The world of professional jet ski racing has experienced tectonic changes since the days when Larry Rippenkroeger once ruled the water. In those nascent years, earning an IJSBA championship required athletes to excel at buoy course racing, slalom and freestyle. You had to be a triple threat. Yet, to the victor went the spoils, as huge payouts from big name tour sponsors lured athletes from across the globe. Corporate support yielded big dollar results wherein team riders could literally be full-time racers. The stakes were higher, the competition fiercer, and the energy was radioactive.
Yet, as the current world of professional jet ski racing is so dramatically distanced from those early years, it gives Rippenkroeger’s “Hot Water” an underlying melancholic sentimentality that lurks beneath the surface – particularly for the audience who remember what “it used to be like.”
Initially, that’s what many of us felt Rippenkroeger’s film was targeting to do: illustrate an optimized world where professional jet ski racing thrived in a modern world. A sort of thesis on “how it ought to be.” Rather, “Hot Water” leaves out any commentary on the current state of the sport or how it could be bettered.
Of course, challenging the status quo was never Rippenkroeger’s intent. “Hot Water” began as a collection of vignettes, scenes reenacting anecdotes collected over decades spent on the road competing on the IJSBA National Tour.
It was only in lacing these events into a cohesive narrative did the film’s story begin to form: a hotshot kid with aspirations to be a professional jet ski racer is taken under the wing of a retired undefeated champion. Albeit formulaic, this structure follows American mythologist Joseph Campbell’s The Hero’s Journey almost to a “T”, all amid a backdrop of a fictional National Tour and extraneous circumstances.
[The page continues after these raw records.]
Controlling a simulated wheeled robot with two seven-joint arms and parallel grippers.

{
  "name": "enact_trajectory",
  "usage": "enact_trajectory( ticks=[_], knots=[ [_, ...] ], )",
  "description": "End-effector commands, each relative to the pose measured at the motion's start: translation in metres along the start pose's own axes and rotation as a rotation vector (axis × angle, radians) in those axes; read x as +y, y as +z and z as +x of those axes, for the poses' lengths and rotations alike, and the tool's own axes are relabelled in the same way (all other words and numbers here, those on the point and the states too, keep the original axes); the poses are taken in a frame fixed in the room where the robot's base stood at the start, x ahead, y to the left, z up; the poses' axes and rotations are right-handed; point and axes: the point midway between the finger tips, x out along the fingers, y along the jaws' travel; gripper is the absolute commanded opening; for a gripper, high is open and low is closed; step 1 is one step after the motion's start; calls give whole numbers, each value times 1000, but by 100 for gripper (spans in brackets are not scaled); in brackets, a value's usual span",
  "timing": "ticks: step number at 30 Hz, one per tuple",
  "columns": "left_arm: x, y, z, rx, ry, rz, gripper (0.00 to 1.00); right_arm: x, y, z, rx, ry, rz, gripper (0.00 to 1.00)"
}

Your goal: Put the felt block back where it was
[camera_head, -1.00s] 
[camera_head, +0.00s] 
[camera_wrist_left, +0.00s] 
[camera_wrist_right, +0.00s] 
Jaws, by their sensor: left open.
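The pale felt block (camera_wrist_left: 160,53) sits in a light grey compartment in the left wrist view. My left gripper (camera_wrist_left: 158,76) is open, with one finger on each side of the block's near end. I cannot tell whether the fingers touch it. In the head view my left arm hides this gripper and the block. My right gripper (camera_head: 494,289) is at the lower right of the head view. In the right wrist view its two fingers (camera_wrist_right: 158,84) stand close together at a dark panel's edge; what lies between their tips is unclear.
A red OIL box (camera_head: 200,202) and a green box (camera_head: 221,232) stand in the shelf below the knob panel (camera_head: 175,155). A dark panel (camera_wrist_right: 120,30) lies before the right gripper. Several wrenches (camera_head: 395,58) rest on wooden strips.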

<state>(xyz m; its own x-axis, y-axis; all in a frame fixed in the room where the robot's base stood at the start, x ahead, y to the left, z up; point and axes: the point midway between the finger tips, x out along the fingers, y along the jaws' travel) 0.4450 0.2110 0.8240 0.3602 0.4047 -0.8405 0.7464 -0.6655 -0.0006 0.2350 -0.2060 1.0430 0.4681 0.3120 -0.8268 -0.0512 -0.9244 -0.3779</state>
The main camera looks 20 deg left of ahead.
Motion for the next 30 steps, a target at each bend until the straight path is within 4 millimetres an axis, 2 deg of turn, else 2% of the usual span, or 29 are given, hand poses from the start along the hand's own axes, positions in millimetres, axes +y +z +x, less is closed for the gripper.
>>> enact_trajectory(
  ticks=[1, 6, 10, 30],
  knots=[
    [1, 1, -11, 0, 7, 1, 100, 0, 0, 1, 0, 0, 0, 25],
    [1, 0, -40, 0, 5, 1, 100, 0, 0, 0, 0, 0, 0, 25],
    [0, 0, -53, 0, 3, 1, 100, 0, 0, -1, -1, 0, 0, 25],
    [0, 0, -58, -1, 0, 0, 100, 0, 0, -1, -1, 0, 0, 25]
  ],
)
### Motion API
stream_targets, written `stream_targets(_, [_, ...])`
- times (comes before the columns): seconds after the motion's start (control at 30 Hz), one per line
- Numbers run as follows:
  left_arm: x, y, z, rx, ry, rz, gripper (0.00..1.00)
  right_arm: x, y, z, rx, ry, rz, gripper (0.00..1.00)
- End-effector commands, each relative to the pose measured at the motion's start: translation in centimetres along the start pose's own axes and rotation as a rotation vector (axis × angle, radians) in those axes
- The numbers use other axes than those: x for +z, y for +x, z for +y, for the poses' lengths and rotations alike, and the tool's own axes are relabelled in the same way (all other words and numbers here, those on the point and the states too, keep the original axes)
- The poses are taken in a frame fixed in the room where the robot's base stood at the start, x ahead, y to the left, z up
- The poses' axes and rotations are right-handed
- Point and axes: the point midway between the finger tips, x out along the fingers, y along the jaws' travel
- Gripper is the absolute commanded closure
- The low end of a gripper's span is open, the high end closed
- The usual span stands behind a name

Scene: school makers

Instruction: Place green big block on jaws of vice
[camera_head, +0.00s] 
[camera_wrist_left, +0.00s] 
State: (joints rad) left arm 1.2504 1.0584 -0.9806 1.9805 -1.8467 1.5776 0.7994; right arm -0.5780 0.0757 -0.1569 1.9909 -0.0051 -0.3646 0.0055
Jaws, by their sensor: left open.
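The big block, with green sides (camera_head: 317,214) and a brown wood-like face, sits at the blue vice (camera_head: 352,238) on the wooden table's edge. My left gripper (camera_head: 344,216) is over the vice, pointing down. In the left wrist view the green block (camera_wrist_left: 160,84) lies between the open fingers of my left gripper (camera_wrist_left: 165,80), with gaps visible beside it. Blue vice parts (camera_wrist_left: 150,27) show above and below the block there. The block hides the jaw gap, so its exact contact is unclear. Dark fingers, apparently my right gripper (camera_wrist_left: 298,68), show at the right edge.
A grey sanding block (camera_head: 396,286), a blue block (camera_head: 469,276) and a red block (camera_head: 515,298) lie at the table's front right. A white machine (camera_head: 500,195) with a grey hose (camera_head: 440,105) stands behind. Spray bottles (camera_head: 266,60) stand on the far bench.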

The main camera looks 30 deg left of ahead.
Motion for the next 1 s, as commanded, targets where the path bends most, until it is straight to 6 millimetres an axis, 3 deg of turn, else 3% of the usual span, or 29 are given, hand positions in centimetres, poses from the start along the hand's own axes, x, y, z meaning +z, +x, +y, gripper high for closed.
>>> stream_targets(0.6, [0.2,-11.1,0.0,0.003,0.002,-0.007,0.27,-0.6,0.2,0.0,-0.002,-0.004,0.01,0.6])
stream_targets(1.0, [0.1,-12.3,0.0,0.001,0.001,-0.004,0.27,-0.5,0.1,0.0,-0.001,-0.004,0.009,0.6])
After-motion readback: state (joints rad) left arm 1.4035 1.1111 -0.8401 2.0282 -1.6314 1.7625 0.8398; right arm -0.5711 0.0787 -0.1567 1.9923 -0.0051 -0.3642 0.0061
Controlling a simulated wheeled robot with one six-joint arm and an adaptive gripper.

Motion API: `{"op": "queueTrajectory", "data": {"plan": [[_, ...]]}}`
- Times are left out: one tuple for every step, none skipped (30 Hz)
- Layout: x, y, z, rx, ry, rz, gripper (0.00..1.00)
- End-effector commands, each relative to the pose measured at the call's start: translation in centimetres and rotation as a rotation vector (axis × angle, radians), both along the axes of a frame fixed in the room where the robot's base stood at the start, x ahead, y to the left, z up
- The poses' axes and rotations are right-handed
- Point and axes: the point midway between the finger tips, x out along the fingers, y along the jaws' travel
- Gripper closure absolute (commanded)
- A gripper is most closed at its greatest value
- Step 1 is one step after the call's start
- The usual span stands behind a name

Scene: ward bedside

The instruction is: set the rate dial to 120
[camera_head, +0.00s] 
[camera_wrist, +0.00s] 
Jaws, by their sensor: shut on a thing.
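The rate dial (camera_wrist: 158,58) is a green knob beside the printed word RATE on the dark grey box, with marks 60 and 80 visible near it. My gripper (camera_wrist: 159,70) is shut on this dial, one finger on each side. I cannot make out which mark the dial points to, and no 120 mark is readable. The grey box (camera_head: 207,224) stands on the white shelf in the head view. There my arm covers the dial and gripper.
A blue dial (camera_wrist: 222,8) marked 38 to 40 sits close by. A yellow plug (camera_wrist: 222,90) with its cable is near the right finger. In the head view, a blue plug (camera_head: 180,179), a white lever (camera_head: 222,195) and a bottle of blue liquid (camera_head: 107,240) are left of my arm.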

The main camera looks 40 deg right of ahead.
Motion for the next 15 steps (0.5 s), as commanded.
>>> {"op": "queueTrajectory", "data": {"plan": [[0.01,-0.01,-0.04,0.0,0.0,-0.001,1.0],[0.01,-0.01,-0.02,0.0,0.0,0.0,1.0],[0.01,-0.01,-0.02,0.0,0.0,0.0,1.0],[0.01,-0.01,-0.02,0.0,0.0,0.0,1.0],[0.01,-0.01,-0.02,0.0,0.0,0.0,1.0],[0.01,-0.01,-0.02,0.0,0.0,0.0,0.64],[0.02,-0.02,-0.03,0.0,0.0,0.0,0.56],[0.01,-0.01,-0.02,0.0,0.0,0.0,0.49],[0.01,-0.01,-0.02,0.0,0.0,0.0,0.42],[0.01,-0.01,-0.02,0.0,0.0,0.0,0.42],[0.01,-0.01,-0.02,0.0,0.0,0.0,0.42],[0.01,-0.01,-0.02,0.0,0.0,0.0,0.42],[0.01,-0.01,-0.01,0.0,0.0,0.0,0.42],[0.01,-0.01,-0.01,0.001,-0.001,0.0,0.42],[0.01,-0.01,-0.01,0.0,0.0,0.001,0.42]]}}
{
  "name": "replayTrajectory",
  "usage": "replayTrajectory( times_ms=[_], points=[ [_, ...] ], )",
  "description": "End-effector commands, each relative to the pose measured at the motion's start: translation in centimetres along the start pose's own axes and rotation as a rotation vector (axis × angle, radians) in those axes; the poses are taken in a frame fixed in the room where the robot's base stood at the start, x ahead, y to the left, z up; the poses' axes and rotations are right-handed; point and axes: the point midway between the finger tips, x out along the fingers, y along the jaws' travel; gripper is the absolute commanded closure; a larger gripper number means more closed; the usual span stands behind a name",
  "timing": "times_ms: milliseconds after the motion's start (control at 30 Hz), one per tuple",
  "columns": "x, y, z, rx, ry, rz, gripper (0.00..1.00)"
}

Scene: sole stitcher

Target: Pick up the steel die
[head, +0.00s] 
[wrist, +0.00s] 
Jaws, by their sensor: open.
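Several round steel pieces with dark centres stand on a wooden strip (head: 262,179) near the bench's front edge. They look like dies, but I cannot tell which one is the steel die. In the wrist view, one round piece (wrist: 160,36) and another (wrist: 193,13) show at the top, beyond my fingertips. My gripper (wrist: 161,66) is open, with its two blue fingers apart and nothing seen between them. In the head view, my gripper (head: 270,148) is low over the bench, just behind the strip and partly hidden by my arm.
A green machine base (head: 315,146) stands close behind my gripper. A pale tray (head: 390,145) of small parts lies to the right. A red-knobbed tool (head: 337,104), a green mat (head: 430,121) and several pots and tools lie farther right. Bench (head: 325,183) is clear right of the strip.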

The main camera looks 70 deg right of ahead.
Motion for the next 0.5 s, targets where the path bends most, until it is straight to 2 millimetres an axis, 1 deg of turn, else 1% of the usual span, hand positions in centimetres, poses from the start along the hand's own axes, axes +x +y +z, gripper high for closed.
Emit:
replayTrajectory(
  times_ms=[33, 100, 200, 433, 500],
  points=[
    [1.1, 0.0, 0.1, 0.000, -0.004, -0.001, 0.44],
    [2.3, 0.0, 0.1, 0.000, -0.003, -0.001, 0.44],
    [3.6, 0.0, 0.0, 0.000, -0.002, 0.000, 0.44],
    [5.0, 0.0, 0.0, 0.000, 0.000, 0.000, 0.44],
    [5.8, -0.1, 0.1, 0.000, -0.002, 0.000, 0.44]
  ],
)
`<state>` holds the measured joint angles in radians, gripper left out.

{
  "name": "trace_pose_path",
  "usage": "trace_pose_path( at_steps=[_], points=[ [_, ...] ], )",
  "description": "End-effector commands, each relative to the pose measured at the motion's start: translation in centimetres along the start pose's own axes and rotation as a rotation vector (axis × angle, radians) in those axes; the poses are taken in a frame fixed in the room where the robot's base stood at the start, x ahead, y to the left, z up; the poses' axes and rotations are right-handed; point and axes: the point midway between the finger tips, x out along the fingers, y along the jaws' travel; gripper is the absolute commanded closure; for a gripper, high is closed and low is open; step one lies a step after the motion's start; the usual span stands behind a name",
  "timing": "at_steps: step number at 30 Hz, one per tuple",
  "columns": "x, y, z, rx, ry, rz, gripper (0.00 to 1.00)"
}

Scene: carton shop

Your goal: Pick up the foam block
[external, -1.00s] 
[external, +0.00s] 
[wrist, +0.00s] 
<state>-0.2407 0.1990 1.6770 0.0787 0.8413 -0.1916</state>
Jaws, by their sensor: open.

Campbell details the hero’s journey in seven key steps: 1. the call to action; 2. crossing the threshold from the known to the unknown; 3. receiving supernatural aid from a teacher or mentor; 4. making new allies; 5. facing challenges and/or temptations; 6. reaching the abyss, death and rebirth; 7. returning home a transformed being. This template underpins almost all of the greatest tales ever told, be them historical fact or entertaining fiction. From the life of Jesus Christ to that of Luke Skywalker. Many screenwriters follow it unknowingly, while others hold to it like a navigational chart.
The proverbial hot shot in Rippenkroeger’s “Hot Water” is Glenn McCuen playing novice racer Billy Burnett. For the most part, McCuen’s portrayal is somewhat monotone, letting the actor’s wry smile carry his Burnett through most of the film’s 100-minute runtime. It’s only in Burnett’s lowest point do we see McCuen give his character something truly to bite into. [minor spoiler alert] As he contemplates quitting, McCuen tries to play it cool over the phone to his mother, but we the audience know – as does his mom, played by Vanessa Angel – that Burnett is at his lowest point. It’s brief but it’s easily McCuen’s best scene.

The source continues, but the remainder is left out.